I don't really know what to write today.  I just received news from my mother that my cousin who is about the same age as me, passed away today.  I do not know any of the details about how she died, but it certainly reminded me how fragile life is, that I am not guaranteed tomorrow.  A lot of recovery thoughts have flooded my mind: living one day at a time, trusting God for each moment of each day, etc.  But more than anything, the importance of knowing where I stand before the Lord is so important and that being settled, I need to be about the Lord's business--telling others about Him.  I know that I am called to serve Him in the area of recovery and specifically with those struggling with same sex attractions, but I can't help but think that His purpose for my life is even higher than that.  I pray that my zeal for telling the truth about the issue of same sex attraction and lust never gets in the way of loving people and telling them the even greater truth of God's love for all people.  May I show compassion and love for those who struggle in the same way that I do and for everyone else.  I believe all recovery issues matter to the Lord, but through everything I think, say, and do, I must have love otherwise it is all for nothing.  Lord please help me to remember that.

I will miss my cousin and I pray that she has a home in my Father's Kingdom, in His presence for all of eternity.

Saturday, July 28, 2012

Reflections on My Walk with the Lord

"Rejoice always; pray without ceasing; in everything give thanks; for this is God's will for you in Christ Jesus."
(1 Thessalonians 5:16-18, NASB)

"Your eyes have seen my unformed substance; And in Your book were all written the days that were ordained for me, when as yet there was not one of them." (Psalm 139:16, NASB)
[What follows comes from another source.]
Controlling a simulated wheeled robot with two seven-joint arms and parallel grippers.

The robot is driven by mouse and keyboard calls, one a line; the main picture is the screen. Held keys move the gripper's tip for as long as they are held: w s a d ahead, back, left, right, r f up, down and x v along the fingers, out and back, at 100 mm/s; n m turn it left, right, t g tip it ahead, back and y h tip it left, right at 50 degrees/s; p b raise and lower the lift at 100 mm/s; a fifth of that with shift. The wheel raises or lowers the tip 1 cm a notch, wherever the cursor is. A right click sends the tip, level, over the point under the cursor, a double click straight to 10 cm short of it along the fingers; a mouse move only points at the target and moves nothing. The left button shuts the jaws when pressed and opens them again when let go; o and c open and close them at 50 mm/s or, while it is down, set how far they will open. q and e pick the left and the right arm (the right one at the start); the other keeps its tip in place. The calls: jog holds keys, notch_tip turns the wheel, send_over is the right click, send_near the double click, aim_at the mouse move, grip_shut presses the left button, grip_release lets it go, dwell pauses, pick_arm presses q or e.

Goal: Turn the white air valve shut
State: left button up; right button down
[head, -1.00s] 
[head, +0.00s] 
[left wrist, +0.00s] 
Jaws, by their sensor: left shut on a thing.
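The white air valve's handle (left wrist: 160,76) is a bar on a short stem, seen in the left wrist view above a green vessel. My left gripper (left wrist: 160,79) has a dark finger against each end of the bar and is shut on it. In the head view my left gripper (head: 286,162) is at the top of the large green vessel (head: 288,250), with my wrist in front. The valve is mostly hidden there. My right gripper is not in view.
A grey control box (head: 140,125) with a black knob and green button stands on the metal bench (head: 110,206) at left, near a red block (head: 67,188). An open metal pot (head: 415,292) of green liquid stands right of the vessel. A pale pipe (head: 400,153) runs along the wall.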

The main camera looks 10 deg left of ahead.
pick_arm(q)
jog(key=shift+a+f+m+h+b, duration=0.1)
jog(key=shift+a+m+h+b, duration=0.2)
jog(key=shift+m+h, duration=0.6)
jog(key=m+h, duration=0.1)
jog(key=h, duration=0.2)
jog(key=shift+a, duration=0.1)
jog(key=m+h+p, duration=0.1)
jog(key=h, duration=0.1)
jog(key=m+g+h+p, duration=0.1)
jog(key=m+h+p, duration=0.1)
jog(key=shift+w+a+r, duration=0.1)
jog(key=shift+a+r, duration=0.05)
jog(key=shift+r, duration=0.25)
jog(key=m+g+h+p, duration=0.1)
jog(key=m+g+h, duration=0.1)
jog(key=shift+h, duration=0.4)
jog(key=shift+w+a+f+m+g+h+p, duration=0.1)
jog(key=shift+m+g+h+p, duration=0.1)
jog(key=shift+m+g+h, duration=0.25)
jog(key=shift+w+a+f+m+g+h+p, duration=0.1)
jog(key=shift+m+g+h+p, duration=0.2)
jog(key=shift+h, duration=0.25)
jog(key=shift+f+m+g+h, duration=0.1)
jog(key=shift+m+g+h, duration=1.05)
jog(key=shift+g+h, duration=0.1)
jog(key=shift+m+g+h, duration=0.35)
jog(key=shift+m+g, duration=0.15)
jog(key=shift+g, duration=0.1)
Over the last five years God has directed me into some things that have become the primary activities of my life; almost without me even noticing.  I believe that my leadership in Celebrate Recovery, my work in Phi Mu Alpha Sinfonia, my job structure at the college where I teach (part time classroom teaching and part time administrative work), and the list of the many other aspects of routine activities in my life, have been ordained by God.  This is the life He has called me to.  In some ways I feel I am uniquely gifted to perform the duties of each of these responsibilities, but in many other ways I feel inadequate.  Knowing however, that God has called me to these things at this stage in my life encourages me to tackle each day in His strength.  It is not the life I envisioned over 25 years ago when I set out to conquer the world as a naive college student completely focused on what I wanted to "do" rather than what I needed to "be".  But it is the life that fulfills the real longings of my heart: peace, freedom, love, acceptance, joy, and hope.  Don't get me wrong, I struggle each and every day with various things to varying degrees, but I know in my heart that God has "taken me on" and is working in my life to reveal the true me He created me to be.  For that, and so much more, I am thankful today.

Saturday, July 21, 2012

Change

"Change isn't the absence of struggle, it's the freedom in the midst of that struggle to make a different decision"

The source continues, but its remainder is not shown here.